After the war, the issue of just how vital a role scrap drives had played in wartime production became a subject of academic debate. A 2000 study by Hugh Rockoff, an economist at Rutgers University, questioned the extent of their impact on the economy. “At most,” he concluded, “the drives increased scrap collections by relatively small margins above what would have been collected during a prosperous peacetime period. The amount of iron and steel salvaged in 1942 was only 9 percent above the amount salvaged in 1937, the prewar peak.” The total salvaged in 1942 was more than 24 million tons, and though the need for scrap waxed and waned as the war continued, scrap tonnage declined only slightly.
But no one questioned the impact on civilian morale. Scrap collection gave Americans on the home front the sense that they were an important part of the national effort, which strengthened morale and support for the war. For young people who might have felt isolated at home, with their fathers fighting overseas and their mothers working in defense industries, participation in the scrap drives kept them out of trouble and encouraged a sense of common purpose.
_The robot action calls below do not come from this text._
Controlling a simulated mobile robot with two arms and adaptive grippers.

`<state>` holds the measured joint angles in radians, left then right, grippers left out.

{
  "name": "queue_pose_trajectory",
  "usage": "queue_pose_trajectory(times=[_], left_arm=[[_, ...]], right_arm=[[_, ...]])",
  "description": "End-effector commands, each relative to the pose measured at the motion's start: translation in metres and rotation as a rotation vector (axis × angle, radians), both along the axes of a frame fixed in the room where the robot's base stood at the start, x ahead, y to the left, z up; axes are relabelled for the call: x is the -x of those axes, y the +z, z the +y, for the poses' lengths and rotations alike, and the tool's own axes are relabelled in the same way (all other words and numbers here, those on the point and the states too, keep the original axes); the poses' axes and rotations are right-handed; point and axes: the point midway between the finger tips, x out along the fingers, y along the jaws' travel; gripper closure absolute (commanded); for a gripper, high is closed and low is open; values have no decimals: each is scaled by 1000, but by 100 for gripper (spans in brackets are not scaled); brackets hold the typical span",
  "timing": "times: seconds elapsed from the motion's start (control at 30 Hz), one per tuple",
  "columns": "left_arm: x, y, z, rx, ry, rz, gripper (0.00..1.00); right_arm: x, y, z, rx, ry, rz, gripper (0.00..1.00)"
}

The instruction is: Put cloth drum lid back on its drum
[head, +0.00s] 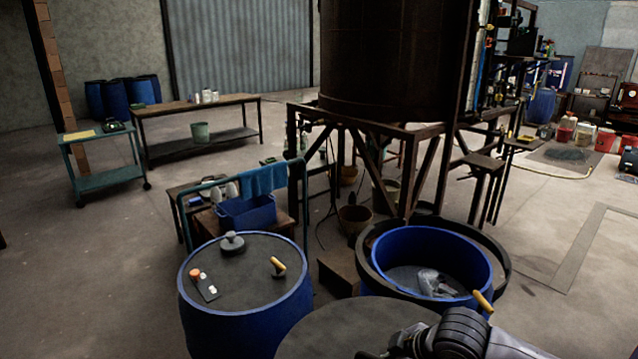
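An open blue drum (480,262) stands right of centre, with crumpled grey cloth (436,284) inside. A dark ring (504,268) surrounds its upper part. A flat, round dark-grey disc (335,325), which looks like a lid, is at the bottom centre, in front of the open drum and apart from its mouth. Its lower part is cut off, and I cannot tell what supports it. My right gripper (405,345) comes in from the lower right and overlaps the disc's right side. Its fingertips are partly hidden, so its grip is unclear. My left gripper is out of view.
A closed blue drum (235,322) stands left of the disc, with small items on its dark top. A yellow handle (483,301) shows at the open drum's front. Behind are a blue-railed cart (182,222) and a large vat on a frame (395,60). Floor is clear at right.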

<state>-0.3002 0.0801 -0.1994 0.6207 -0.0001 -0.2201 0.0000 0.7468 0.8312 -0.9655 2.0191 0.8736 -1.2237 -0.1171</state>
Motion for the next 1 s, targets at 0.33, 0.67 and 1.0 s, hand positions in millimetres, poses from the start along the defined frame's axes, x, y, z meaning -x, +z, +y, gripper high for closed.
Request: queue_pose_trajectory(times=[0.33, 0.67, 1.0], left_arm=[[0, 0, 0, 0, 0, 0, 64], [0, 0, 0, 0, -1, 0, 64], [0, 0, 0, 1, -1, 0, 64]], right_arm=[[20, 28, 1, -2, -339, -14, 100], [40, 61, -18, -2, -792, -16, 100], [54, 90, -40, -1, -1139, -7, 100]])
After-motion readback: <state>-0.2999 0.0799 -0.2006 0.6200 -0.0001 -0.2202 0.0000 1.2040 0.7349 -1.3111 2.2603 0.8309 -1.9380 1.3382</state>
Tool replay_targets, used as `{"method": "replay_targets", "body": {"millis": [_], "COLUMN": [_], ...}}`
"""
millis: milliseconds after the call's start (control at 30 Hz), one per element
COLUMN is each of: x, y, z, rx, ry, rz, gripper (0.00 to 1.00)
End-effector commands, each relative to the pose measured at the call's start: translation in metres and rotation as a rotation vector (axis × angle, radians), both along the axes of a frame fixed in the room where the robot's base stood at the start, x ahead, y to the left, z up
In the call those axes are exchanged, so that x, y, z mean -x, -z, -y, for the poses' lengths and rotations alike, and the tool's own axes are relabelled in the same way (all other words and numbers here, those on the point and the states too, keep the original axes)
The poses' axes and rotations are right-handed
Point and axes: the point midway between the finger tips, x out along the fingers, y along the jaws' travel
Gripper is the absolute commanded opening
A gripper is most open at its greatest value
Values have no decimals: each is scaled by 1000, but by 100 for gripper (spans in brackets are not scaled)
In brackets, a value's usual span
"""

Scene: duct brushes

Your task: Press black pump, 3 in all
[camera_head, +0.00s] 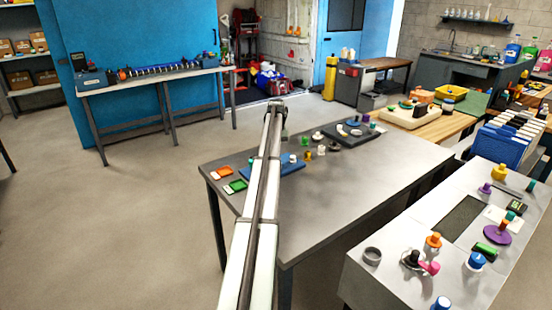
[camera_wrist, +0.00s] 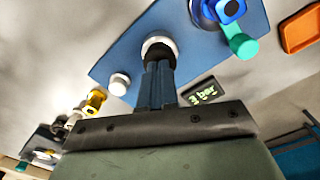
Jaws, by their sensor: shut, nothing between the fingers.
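In the wrist view, a black pump (camera_wrist: 158,47) with a pale ring around it stands on a blue board (camera_wrist: 118,52). My gripper (camera_wrist: 157,68) is shut and empty, its fingertips right at the black pump and partly covering it. I cannot tell whether they touch it or press it down. A small dark display (camera_wrist: 204,92) reading "3 bar" is beside the fingers. In the head view, my arm crosses the blue board (camera_head: 290,168) and hides the black pump and most of my gripper.
On the board are a white knob (camera_wrist: 119,84), a blue round part (camera_wrist: 228,10) and a teal knob (camera_wrist: 243,44). A yellow part (camera_wrist: 94,101) stands nearby. An orange tray (camera_wrist: 302,30) lies beyond the board. The front of the grey table (camera_head: 340,205) is clear.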

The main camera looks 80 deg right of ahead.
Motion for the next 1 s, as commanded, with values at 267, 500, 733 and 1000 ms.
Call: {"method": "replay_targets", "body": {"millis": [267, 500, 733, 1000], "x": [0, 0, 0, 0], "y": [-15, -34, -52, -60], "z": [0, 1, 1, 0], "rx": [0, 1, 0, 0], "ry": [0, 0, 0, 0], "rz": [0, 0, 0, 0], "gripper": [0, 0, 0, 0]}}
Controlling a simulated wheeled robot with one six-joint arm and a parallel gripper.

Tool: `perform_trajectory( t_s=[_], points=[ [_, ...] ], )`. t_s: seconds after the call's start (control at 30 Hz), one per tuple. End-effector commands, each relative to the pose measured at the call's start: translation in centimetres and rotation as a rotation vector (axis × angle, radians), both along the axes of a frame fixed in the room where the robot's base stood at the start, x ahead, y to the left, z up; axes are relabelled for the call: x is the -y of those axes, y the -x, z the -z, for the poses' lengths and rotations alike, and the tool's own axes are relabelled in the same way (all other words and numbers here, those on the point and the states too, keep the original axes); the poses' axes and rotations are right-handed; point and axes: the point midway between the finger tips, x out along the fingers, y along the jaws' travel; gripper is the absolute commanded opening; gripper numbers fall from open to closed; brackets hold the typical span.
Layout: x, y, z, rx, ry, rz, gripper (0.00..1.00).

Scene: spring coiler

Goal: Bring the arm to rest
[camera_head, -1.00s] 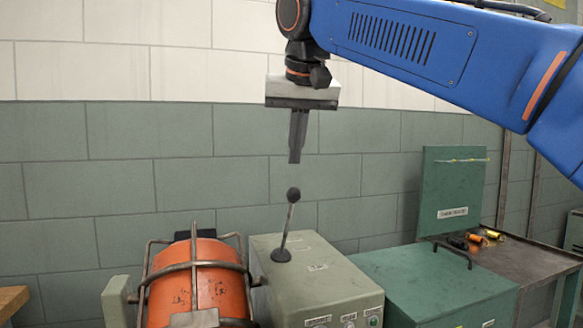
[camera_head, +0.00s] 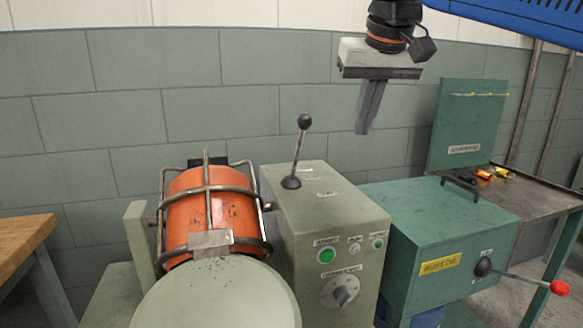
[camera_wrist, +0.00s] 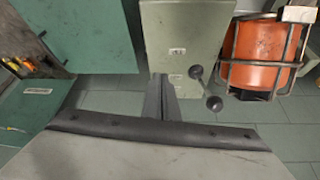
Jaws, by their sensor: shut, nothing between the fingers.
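My gripper (camera_head: 366,118) hangs pointing down in front of the green block wall, at the upper right of the head view. Its fingers are together with nothing between them. My blue arm shows at the top right corner. The gripper is above and to the right of the lever with a black ball knob (camera_head: 304,121) on the grey-green control box (camera_head: 325,205). In the wrist view, the fingers (camera_wrist: 163,85) point toward that box, and the lever knob (camera_wrist: 214,103) shows just to their right, apart from them.
An orange drum in a wire cage (camera_head: 212,205) stands left of the control box. A green box with a red-tipped lever (camera_head: 435,235) stands right. A dark bench (camera_head: 540,196) holds several small coloured items. A wooden table (camera_head: 22,240) is at far left. The wall space above is free.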

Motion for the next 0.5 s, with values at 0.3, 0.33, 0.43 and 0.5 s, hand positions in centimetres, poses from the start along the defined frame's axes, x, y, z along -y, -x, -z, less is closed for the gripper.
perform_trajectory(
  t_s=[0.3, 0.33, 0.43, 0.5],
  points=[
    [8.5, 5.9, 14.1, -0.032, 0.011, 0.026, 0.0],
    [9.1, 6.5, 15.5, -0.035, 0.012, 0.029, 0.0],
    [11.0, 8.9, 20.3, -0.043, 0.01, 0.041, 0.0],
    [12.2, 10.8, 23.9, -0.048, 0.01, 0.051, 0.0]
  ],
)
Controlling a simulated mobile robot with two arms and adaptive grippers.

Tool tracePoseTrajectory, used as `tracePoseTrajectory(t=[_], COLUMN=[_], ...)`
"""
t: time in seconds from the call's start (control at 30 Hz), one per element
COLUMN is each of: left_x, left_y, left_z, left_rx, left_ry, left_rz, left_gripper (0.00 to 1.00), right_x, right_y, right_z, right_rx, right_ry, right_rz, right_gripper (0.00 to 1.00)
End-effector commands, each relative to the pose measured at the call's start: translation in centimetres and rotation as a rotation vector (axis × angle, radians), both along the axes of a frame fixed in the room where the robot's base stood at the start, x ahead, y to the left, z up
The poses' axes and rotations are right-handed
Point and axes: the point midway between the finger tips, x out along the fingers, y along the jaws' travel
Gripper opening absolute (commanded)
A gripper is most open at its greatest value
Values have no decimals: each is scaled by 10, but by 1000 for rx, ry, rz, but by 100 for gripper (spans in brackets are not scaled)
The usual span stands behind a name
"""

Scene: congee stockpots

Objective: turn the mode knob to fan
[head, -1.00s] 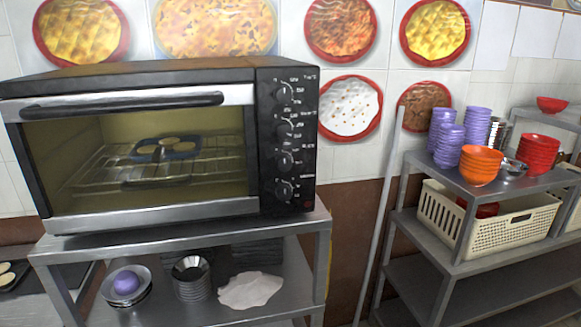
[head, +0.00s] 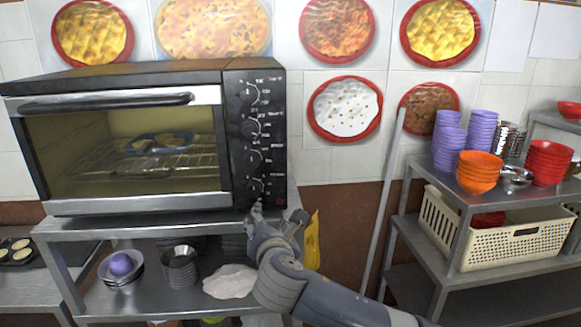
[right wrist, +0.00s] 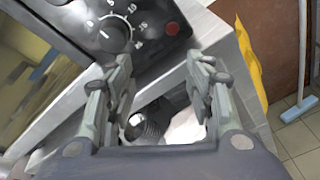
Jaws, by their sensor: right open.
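The black and silver toaster oven (head: 122,138) stands on a metal shelf unit. Its right panel has a column of knobs: a top knob (head: 250,93), a second knob (head: 250,127), a third knob (head: 253,157) and a bottom knob (head: 255,187). The labels are too small to tell which is the mode knob. My right gripper (head: 275,215) is just below and in front of the panel's lower end. In the right wrist view, it (right wrist: 158,72) is open and empty, with the lowest knob (right wrist: 115,34) beyond its left finger, apart from it. My left gripper is out of view.
The shelf (head: 150,228) under the oven has metal bowls (head: 180,265) and a purple item (head: 121,264) below it. A yellow cloth-like item (head: 313,240) hangs beside my right gripper. A pole (head: 390,200) leans near the right-hand rack (head: 455,262).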

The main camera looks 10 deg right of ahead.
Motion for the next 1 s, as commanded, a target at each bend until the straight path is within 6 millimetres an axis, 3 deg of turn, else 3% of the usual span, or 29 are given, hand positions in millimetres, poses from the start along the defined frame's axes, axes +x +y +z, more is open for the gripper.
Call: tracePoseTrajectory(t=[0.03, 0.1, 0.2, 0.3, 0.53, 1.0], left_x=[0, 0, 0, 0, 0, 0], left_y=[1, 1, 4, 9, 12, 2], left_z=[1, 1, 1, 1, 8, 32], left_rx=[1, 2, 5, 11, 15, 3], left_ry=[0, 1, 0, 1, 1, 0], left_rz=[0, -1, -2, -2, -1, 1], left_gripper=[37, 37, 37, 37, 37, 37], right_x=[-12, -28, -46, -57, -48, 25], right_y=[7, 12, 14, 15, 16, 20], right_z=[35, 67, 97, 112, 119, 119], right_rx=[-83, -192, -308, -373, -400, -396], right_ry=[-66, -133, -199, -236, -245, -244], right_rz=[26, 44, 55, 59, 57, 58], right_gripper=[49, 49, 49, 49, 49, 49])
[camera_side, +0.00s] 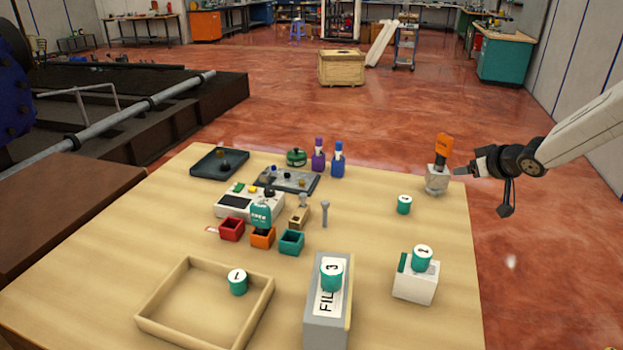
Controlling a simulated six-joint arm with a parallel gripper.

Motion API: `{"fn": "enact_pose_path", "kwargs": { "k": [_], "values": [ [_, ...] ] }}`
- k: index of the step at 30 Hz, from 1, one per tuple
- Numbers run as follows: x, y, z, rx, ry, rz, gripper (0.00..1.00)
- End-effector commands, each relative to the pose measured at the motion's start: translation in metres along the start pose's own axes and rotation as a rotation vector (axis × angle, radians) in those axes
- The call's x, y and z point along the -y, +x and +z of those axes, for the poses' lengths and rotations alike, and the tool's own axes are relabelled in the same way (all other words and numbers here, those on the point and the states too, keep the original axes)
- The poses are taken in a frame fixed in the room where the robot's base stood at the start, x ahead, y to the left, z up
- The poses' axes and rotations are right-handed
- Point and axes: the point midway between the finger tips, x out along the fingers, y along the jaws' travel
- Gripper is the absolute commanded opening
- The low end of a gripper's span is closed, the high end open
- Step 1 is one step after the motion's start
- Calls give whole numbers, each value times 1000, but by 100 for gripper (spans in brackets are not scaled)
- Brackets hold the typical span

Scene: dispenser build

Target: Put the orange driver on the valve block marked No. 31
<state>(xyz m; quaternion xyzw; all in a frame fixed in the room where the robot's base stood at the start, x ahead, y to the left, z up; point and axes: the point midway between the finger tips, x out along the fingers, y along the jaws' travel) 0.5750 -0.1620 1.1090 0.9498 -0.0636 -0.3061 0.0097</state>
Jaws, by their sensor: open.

James Covert was nine years old when the war started. His father was in the navy and his brother in the Army Air Forces. But he recalled how the discipline on the home front kept him preoccupied. “Saturdays and after school were always taken up with activities for the war effort—like scrap drives and collecting tin and tinfoil,” he said. “The whole idea of saving and rationing was drilled into us, that our doing without was saving lives overseas.” What Americans gained by that spirit of sacrifice and patriotism far outweighed the objects they lost.